PROBLEM REQUIREMENTS:
From the listing that follows, extract every line and set it down unaltered.

SUPPLIED INFORMATION:
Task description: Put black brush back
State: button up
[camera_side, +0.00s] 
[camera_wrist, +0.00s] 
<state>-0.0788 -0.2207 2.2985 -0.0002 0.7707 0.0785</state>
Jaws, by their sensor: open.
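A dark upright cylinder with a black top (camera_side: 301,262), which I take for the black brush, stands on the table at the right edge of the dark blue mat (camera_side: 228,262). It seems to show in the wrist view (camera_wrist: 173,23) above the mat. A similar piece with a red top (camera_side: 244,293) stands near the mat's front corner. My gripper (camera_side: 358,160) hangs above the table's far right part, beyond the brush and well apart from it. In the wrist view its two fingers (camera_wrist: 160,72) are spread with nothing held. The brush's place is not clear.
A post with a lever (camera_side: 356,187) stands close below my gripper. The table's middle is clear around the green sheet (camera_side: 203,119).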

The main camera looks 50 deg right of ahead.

THE COMPLETED TASK:
Task description: Put black brush back
State: button up
[camera_side, +0.00s] 
[camera_wrist, +0.00s] 
<state>-0.0788 -0.2207 2.2985 -0.0002 0.7707 0.0785</state>
Jaws, by their sensor: open.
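A dark upright cylinder with a black top (camera_side: 301,262), which I take for the black brush, stands on the table at the right edge of the dark blue mat (camera_side: 228,262). It seems to show in the wrist view (camera_wrist: 173,23) above the mat. A similar piece with a red top (camera_side: 244,293) stands near the mat's front corner. My gripper (camera_side: 358,160) hangs above the table's far right part, beyond the brush and well apart from it. In the wrist view its two fingers (camera_wrist: 160,72) are spread with nothing held. The brush's place is not clear.
A post with a lever (camera_side: 356,187) stands close below my gripper. The table's middle is clear around the green sheet (camera_side: 203,119).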

The main camera looks 50 deg right of ahead.

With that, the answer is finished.